▸ Do this: Give nothing except the number of lines containing the word "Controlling".
----
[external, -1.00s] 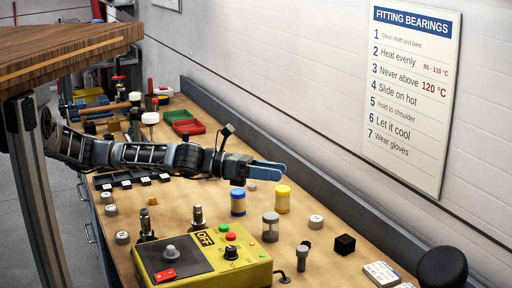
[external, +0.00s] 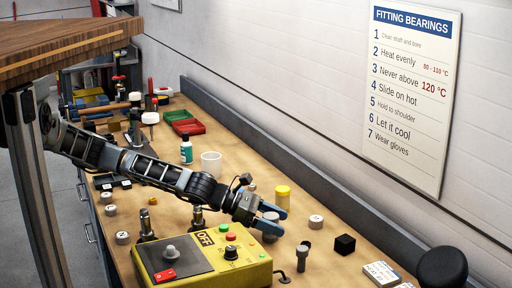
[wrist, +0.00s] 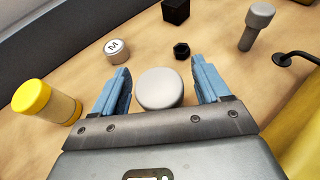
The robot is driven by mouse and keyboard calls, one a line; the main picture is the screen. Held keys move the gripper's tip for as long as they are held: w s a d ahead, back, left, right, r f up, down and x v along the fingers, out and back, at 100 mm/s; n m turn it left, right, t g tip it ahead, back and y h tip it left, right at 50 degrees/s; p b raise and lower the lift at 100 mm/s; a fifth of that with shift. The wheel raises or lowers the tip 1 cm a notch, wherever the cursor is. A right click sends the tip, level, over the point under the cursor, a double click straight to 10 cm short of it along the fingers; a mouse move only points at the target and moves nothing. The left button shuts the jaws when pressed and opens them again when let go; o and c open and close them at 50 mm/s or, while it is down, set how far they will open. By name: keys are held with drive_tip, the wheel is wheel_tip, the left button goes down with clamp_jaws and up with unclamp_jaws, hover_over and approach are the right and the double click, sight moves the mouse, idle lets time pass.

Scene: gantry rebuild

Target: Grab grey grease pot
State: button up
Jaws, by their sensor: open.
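The grey grease pot (wrist: 160,88) shows its round grey lid between the two blue fingers of my gripper (wrist: 161,68) in the wrist view. The fingers are open, with a visible gap on each side of the lid. In the external view my gripper (external: 275,219) is low over the bench at the pot, whose body (external: 269,238) is partly hidden by the fingers. I cannot tell exactly how far down the fingers reach.
A yellow-lidded pot (external: 283,197) stands close behind, and it is at left in the wrist view (wrist: 45,102). A white marked cap (wrist: 116,51), black nut (wrist: 181,50), black cube (external: 345,244) and grey-headed bolt (external: 303,253) are nearby. The yellow control box (external: 205,262) sits in front.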

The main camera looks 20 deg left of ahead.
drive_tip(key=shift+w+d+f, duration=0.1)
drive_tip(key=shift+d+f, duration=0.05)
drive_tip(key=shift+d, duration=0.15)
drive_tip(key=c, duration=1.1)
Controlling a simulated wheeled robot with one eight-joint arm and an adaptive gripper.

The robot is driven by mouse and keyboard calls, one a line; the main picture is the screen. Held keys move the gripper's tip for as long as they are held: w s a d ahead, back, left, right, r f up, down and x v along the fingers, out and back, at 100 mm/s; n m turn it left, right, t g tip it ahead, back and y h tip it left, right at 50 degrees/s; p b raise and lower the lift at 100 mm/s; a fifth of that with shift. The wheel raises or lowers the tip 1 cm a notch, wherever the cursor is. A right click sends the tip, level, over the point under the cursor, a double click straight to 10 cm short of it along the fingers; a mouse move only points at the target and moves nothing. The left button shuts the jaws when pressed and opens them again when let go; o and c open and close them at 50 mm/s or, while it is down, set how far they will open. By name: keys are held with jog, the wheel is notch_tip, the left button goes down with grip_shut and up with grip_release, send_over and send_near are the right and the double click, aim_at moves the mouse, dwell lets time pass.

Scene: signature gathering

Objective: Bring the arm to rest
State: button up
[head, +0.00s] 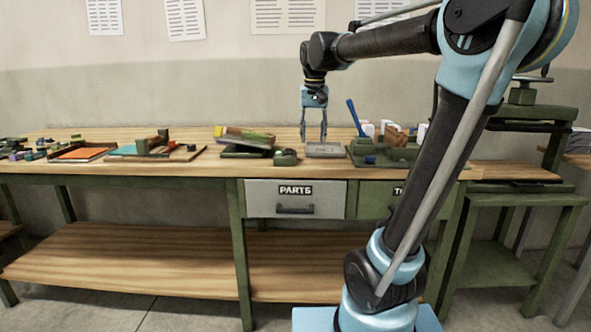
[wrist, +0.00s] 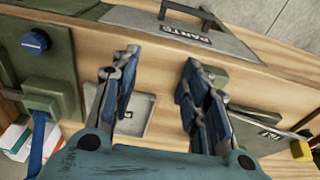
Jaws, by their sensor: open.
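My gripper (head: 313,138) is open and points down above the workbench. In the head view its fingers are over or just in front of a flat grey plate (head: 325,150) on the bench top. In the wrist view the two blue-padded fingers (wrist: 158,95) are spread wide with nothing between them. The grey plate (wrist: 137,115) shows partly behind the left finger in that view. My arm reaches across the right side of the head view. I cannot tell the exact height of the fingertips above the plate.
A small green block (head: 286,157) and a stacked pile (head: 245,140) lie left. The PARTS drawer (head: 295,199) is below. A green press (head: 525,110) stands right.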

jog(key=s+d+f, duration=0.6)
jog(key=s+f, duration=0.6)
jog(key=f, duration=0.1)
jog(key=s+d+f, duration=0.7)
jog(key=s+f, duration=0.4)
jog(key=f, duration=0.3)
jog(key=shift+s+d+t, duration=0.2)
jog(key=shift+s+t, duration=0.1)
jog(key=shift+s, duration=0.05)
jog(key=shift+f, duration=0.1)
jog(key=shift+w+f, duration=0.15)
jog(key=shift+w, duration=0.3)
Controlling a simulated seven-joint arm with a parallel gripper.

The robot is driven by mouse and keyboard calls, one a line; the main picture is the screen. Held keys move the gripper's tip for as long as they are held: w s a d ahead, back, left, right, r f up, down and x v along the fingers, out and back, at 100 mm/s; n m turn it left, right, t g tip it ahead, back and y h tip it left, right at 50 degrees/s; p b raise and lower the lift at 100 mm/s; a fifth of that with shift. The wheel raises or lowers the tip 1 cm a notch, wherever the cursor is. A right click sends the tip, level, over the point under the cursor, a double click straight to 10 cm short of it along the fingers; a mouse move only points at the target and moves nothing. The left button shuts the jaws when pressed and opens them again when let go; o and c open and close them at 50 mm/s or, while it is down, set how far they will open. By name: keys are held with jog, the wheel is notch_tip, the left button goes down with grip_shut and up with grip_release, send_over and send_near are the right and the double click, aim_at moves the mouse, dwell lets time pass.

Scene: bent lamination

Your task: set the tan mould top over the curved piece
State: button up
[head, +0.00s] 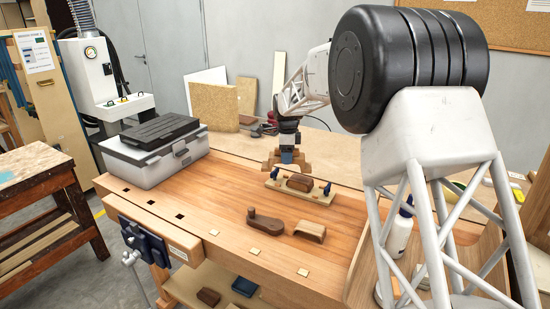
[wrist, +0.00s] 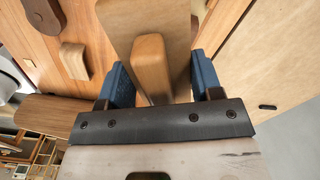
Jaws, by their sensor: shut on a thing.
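My gripper (head: 287,156) is shut on the tan mould top (head: 272,163) and holds it in the air above the back part of the bench. In the wrist view the blue fingers of my gripper (wrist: 155,82) sit on either side of the mould top's raised grip (wrist: 151,62). Below it in the head view, a brown rounded curved piece (head: 299,182) sits on a pale base board (head: 318,196). The mould top is apart from it, a little up and left in the picture. The wrist view does not clearly show the curved piece under the mould top.
Dark blue clamps (head: 327,188) stand at the board's ends. A dark handled block (head: 265,222) and a brown arched piece (head: 310,231) lie on the bench in front. A grey toolbox (head: 154,160) stands at the left. The bench between is clear.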

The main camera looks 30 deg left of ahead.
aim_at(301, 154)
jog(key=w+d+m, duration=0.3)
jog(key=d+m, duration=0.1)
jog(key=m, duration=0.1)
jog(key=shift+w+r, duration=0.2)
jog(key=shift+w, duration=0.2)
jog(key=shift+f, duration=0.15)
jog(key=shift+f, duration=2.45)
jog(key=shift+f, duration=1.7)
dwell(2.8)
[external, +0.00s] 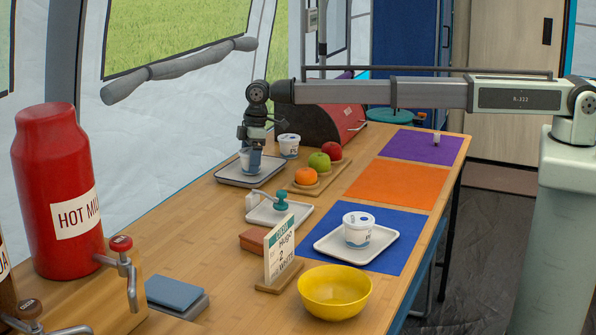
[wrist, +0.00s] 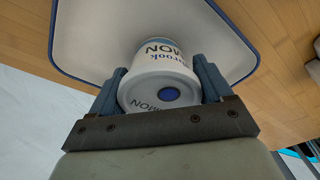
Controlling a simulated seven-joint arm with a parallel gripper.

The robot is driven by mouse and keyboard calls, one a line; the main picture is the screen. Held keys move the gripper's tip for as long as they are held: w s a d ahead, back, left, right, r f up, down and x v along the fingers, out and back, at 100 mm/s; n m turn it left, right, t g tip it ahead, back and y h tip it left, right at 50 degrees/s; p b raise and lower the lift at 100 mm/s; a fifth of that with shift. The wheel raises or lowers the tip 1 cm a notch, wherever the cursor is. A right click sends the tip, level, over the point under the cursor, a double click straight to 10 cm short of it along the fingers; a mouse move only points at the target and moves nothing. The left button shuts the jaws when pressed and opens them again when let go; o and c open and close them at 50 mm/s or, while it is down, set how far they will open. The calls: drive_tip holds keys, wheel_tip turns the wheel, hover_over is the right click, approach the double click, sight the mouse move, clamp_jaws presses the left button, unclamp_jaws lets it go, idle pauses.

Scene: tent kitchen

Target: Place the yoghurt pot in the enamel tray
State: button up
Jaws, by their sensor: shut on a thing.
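My gripper (external: 251,150) is shut on a white yoghurt pot (external: 250,161) with a printed side, at the back left of the table. The pot is over the enamel tray (external: 233,178), which is pale with a dark blue rim. In the wrist view the pot (wrist: 158,92) sits between both fingers of my gripper (wrist: 160,88), its lid with a blue dot facing the camera. The enamel tray (wrist: 100,30) fills the view beyond it. I cannot tell whether the pot's base touches the tray.
A second pot (external: 289,146) stands just right of the enamel tray. Fruit on a board (external: 330,180), a tray with a green-handled item (external: 265,215) and a white tray (external: 330,243) bearing another pot are nearer. A yellow bowl (external: 335,292) is in front. The orange mat (external: 397,182) is clear.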

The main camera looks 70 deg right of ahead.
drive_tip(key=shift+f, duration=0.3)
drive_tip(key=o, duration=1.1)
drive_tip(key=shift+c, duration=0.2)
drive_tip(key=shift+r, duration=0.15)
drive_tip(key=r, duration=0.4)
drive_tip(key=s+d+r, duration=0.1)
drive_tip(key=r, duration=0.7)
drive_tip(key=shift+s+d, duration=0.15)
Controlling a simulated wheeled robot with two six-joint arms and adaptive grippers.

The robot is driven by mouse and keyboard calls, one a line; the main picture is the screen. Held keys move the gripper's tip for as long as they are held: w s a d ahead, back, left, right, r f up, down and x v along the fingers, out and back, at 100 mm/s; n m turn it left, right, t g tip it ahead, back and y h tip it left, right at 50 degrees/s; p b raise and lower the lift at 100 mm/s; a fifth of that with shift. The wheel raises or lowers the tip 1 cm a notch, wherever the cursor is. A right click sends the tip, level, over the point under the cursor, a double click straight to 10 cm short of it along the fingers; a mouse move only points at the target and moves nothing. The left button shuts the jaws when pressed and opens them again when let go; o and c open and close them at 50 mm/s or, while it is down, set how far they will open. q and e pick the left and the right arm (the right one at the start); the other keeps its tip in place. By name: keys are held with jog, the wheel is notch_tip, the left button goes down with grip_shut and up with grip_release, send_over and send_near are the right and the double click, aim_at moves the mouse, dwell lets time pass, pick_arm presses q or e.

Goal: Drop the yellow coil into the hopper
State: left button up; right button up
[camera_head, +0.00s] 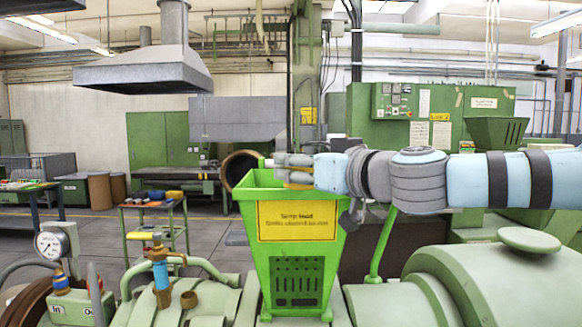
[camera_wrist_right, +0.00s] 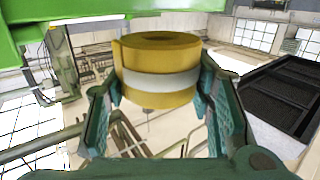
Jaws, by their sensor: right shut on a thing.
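The yellow coil (camera_wrist_right: 158,88) has a white band around its middle and sits between the two fingers of my right gripper (camera_wrist_right: 160,80) in the right wrist view. The gripper is shut on it. In the head view my right gripper (camera_head: 293,170) reaches in from the right over the rim of the green hopper (camera_head: 295,250), and only bits of the coil (camera_head: 299,178) show between the fingers. The hopper is an open-topped green bin with a yellow label on its front. Its inside is mostly hidden. My left gripper is not in view.
Green machine housings (camera_head: 448,285) stand right of the hopper. A pressure gauge (camera_head: 52,243) and a blue-and-orange fitting (camera_head: 160,270) stand at the left. A cart (camera_head: 155,203) with small items is behind. A grey hood (camera_head: 150,72) hangs at the upper left.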

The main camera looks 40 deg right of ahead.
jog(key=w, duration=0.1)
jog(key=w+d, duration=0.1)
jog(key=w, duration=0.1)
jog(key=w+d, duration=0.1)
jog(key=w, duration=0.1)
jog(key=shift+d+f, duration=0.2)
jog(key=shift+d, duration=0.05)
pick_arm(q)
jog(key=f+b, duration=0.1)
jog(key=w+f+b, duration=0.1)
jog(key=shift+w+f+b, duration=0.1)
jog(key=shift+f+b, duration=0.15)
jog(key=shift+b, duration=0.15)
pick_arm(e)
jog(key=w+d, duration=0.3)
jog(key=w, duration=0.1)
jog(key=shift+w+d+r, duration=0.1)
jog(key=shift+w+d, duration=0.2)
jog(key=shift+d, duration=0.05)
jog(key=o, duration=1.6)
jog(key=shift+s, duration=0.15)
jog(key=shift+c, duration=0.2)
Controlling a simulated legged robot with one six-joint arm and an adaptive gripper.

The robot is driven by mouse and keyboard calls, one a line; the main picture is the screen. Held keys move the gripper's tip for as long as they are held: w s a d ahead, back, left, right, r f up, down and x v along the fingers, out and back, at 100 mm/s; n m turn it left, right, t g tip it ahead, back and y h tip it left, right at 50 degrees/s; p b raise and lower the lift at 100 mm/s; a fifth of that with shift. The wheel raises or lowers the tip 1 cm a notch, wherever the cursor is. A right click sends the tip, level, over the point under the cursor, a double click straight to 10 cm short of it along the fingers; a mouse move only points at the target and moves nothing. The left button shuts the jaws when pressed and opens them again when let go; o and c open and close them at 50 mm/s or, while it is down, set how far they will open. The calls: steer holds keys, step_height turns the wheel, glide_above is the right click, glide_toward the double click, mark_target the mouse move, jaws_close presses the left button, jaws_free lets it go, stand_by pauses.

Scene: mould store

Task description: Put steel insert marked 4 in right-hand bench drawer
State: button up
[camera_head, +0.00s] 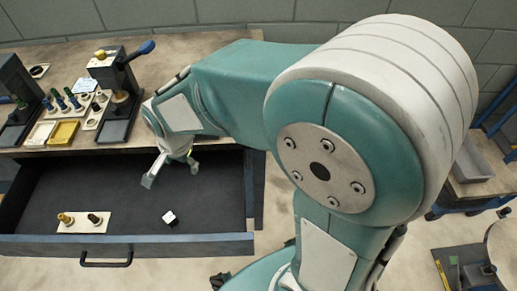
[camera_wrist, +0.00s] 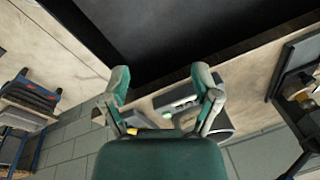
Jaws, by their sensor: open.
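An open drawer (camera_head: 125,245) juts out below the bench in the head view, with a dark floor and a handle on its front. A small pale cube (camera_head: 169,217) with a dark mark lies alone on the drawer floor, near its front wall. The mark is too small to read. My gripper (camera_head: 171,175) is open and hangs over the drawer, behind the cube and apart from it. In the wrist view its two fingers (camera_wrist: 162,78) are spread with nothing between them. The dark drawer interior (camera_wrist: 200,25) fills the top there.
A pale block with two pegs (camera_head: 82,222) lies at the drawer's left front. The bench top (camera_head: 205,52) holds lever presses (camera_head: 118,88), trays and several small pegs at left. A grey tray (camera_head: 470,165) sits on a side table at right. The drawer's middle is clear.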

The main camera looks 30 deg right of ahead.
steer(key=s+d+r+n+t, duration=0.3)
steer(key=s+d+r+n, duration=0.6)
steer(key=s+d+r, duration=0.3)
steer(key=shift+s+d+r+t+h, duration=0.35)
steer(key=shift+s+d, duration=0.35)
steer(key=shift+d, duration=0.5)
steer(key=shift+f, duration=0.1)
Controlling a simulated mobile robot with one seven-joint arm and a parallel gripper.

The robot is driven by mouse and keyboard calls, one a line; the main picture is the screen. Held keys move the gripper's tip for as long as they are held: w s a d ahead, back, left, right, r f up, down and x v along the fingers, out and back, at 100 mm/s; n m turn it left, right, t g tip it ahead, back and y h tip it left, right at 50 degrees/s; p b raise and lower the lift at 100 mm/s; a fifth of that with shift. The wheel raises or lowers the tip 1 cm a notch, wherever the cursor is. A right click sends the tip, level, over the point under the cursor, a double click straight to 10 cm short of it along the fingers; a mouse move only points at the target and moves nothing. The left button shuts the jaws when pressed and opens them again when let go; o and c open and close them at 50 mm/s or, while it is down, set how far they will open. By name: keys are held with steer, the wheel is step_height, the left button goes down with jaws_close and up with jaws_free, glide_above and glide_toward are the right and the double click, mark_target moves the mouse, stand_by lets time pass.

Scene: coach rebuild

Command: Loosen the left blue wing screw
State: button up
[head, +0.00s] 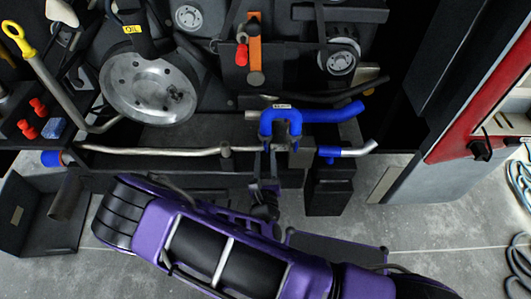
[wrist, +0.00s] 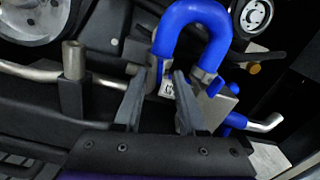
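A blue U-shaped hose (head: 280,116) arches over the middle of the engine bay; it fills the upper middle of the wrist view (wrist: 193,14). Grey clamps sit at its two ends. A small blue piece at the left clamp (wrist: 161,70) looks like the left wing screw, and another small blue piece shows by the right clamp (wrist: 215,87). Their wing shapes are too small to make out. My gripper (wrist: 158,82) is open and empty, its fingertips just below the left hose end. In the head view my gripper (head: 268,165) is partly hidden by its own body.
A silver pipe (head: 165,151) runs left of the hose. A blue pipe with a silver end (head: 345,151) lies to the right. A round metal cover (head: 150,88), a red-capped orange bracket (head: 254,55) and dark blocks crowd the bay.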

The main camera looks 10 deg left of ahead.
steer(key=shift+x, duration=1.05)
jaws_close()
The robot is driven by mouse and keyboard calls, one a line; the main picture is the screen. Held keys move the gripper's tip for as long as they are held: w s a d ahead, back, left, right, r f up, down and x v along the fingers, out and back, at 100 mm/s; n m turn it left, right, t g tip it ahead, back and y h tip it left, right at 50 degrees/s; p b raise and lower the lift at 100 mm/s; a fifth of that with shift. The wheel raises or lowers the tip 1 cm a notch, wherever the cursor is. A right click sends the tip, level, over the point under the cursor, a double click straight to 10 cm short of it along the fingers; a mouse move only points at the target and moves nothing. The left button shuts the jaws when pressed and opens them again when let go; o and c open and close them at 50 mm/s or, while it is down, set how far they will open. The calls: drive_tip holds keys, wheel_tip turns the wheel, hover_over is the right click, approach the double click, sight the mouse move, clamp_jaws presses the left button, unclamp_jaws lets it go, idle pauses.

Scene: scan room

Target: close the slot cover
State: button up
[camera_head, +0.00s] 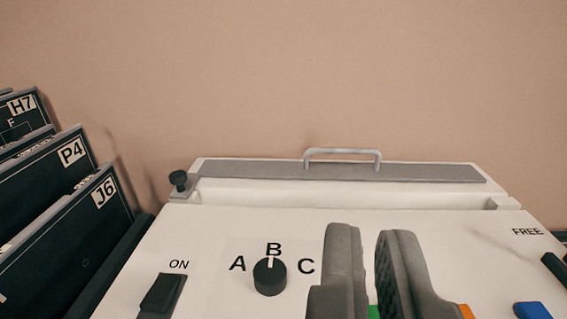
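The slot cover (250,171) is a long flat grey strip along the top back of a white machine (220,222). A light grey bar handle (342,152) stands up from it, right of its middle. A dark knob (179,180) sits at the cover's left end. I cannot tell for certain whether the cover lies fully shut. My gripper (370,240) is at the bottom, in front of the cover and handle and apart from them in the picture. Its two grey fingers have a clear gap with nothing between them.
The machine's front panel has a black switch (162,294) marked ON, a dial (270,277) marked A, B, C, and a blue button (532,311). Green and orange parts show partly behind my fingers. Dark labelled panels (75,235) stand at the left. A plain wall rises behind.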

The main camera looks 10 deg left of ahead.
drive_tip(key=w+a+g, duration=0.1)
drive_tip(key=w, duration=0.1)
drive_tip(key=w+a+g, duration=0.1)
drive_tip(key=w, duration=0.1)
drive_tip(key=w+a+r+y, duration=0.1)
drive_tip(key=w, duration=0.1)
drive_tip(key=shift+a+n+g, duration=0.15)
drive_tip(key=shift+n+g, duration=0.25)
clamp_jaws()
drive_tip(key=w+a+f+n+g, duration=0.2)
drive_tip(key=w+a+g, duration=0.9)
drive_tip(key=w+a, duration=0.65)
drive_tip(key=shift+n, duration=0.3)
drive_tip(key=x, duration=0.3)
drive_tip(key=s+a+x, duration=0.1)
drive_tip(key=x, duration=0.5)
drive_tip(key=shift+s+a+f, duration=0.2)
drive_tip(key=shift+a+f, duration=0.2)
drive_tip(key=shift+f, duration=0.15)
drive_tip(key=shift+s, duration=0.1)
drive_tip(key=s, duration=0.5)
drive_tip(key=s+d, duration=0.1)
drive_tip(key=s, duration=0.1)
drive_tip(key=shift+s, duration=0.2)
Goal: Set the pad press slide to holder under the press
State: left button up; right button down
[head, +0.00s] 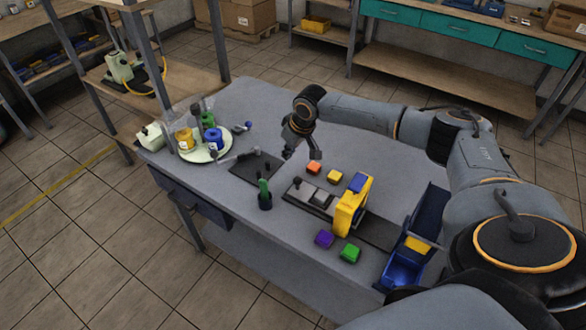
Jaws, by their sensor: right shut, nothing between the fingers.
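The pad press (345,221) is a yellow upright frame with a blue part at its top, standing on the grey table. A low slide (320,199) with grey blocks and a small dark knob (297,182) extends from the press to the left. I cannot tell how much of the slide lies under the press, since the yellow frame hides that end. My right gripper (302,152) is shut and empty, above the table behind the slide's knob end and apart from it. My left gripper is out of view.
Orange (314,168) and yellow (334,176) blocks lie behind the slide; purple (324,239) and green (351,253) blocks lie in front. A round tray (225,150) holds bottles. A blue bin (403,268) sits at right.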

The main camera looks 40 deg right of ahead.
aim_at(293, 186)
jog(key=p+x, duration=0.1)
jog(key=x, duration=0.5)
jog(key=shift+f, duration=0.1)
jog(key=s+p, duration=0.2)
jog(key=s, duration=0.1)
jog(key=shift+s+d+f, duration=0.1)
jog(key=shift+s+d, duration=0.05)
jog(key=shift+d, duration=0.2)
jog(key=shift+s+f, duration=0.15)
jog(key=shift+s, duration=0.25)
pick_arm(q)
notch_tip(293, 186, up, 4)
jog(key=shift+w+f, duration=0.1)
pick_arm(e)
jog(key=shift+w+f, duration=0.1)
----
▸ Solution for this problem: 6